Legislature fails to update school laws
The special session founders on senators' objections to language on students' religious freedoms.
By ALISA ULFERTS, STEVE BOUSQUET and LUCY MORGAN
St. Petersburg Times
published April 6, 2002
http://www.sptimes.com/2002/04/06/State/Legislature_fails_to_.shtml
TALLAHASSEE -- The Legislature had one thing to do this week and didn't get it done.
A special session to update Florida's education laws ended Friday in a spectacular meltdown over language spelling out religious freedom for students.
It was the second time in as many weeks that the Legislature collapsed into chaos and failed to approve the 1,800-page bill.
It's also the second time Gov. Jeb Bush has called a special session that ended in failure. The first was in October to cut the state budget.
An angry Bush threatened to call lawmakers back to Tallahassee as early as Monday to finish the job.
An unusual coalition of liberal Democrat and conservative Republican senators blocked the bill because of a provision allowing students to distribute religious literature and proselytize to fellow students.
Jewish lawmakers feared the measure would be used to harass religious minorities. Christian lawmakers feared it could invite Satan worshipers to school.
"If you've ever had a teenager you know how they go through this temporary attraction to the dark side," said Sen. Ginny Brown-Waite, R-Brooksville.
"This is just giving the occult every single opportunity in the world to get youngsters' minds and turn them around to the dark side."
The House had passed the bill and adjourned, forcing the Senate to take it or leave it.
"If the governor wants to call us back, I think that's fine," said Senate President John McKay. "I think there's just one divisive issue, and I think we could handle it in a one-day session."
Opposition spanned party lines in the Senate and "spread like wildfire and it was almost spontaneous combustion," McKay added.
House Speaker Tom Feeney said changing the bill after a joint House and Senate negotiating team had approved it would cast doubt on the legislative process.
"Maybe we should just sit here and let the Senate pass bill after bill until they pass one we like," Feeney said.
The massive bill conforms state laws to the new kindergarten-through-graduate-school system, and re-enacts the higher education laws before they expire in January. The bill is a crucial part of Bush's education legacy.
Bush was angry at the Republican Legislature's failure. "People are scared that somehow this is going to be used against them in a campaign," Bush said. "It's a nonissue. It's embedding in our statutes protections for religious freedom. It's constitutional in nature. It's not exclusive, it's inclusive."
Supporters of the provision said it simply spells out existing law and court cases, giving guidance to school officials. Opponents say it would vastly expand religious activity at schools, opening the door to countless lawsuits.

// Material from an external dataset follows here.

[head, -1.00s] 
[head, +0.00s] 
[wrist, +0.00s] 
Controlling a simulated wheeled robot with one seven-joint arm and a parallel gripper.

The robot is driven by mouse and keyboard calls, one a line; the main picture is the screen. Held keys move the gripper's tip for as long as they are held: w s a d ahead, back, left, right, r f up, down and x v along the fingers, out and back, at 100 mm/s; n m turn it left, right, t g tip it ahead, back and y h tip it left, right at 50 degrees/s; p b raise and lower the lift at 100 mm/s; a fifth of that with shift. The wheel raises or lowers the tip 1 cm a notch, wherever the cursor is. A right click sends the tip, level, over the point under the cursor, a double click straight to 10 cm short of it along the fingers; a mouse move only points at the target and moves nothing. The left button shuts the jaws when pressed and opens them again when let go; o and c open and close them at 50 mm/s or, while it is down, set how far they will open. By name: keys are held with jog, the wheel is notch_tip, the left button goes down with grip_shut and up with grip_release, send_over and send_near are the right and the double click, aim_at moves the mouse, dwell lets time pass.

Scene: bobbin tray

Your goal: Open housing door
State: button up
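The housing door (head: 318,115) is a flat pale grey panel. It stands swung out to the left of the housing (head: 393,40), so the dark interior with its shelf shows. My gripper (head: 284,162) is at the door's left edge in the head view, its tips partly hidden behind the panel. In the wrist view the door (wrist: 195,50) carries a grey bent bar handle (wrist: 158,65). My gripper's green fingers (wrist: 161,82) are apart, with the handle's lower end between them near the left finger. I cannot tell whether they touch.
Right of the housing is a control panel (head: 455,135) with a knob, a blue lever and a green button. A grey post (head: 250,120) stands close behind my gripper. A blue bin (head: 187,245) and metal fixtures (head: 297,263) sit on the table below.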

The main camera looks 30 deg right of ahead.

Bush didn't settle on a date to bring lawmakers back, leading many to speculate that he'll wait until they return in another special session this month to finish a budget.
Just as with October's special session on budget cuts that ended without a real plan in place, Bush and his legislative liaison, Lt. Gov. Frank Brogan, apparently did not see the meltdown in the making.
The Senate backlash mushroomed overnight, after Jewish senators objected to the religion section during negotiations Thursday night. The senators said they would have brought the issue up sooner but couldn't reach their religious scholars until sundown Thursday, the last day of Passover.
But Brogan brushed aside those concerns and said the bill shouldn't be held up at the last minute over language that had been in the House version of the revisions all along.
But by Friday morning, Christian lawmakers had joined the opposition, saying they feared the language would make schools a magnet for questionable religions. That was enough to siphon 30 of the 40 votes in the Senate, leaving the bill 11 votes shy of passage.
Sen. Don Sullivan, a St. Petersburg Republican who was on the negotiating team, said he regretted his Thursday vote to approve the compromise bill that included the religious language.
"Once we had a chance to think about it, we were afraid it opened schools up to people who we didn't want there. It wasn't just Scientology, we have a problem in the prisons with groups that want to smoke marijuana or sacrifice chickens," Sullivan said.
"I regret my vote last night. We might have continued the conference and resolved this if I had held out and crashed the process last night."
While that provision caused the abrupt end of the session, it was by no means the only controversial item in the bill. Democrats are furious over a provision that would allow school boards to permit guns on campus if they are locked in cars. "When a child decides, 'I'm going to get that teacher for failing me,' and goes out and unlocks the car and gets the gun and kills your child or my child, you will have that blood on your hands,"
warned Rep. Arthenia Joyner, D-Tampa.
Republicans accused Democrats of fearmongering for political purposes, but Democrats said they plan to fight the gun provision.
Said Rep. Suzanne Kosmas, D-New Smyrna Beach: "What makes anyone in this room think it is good education policy to say it is okay for students to bring guns onto campus?"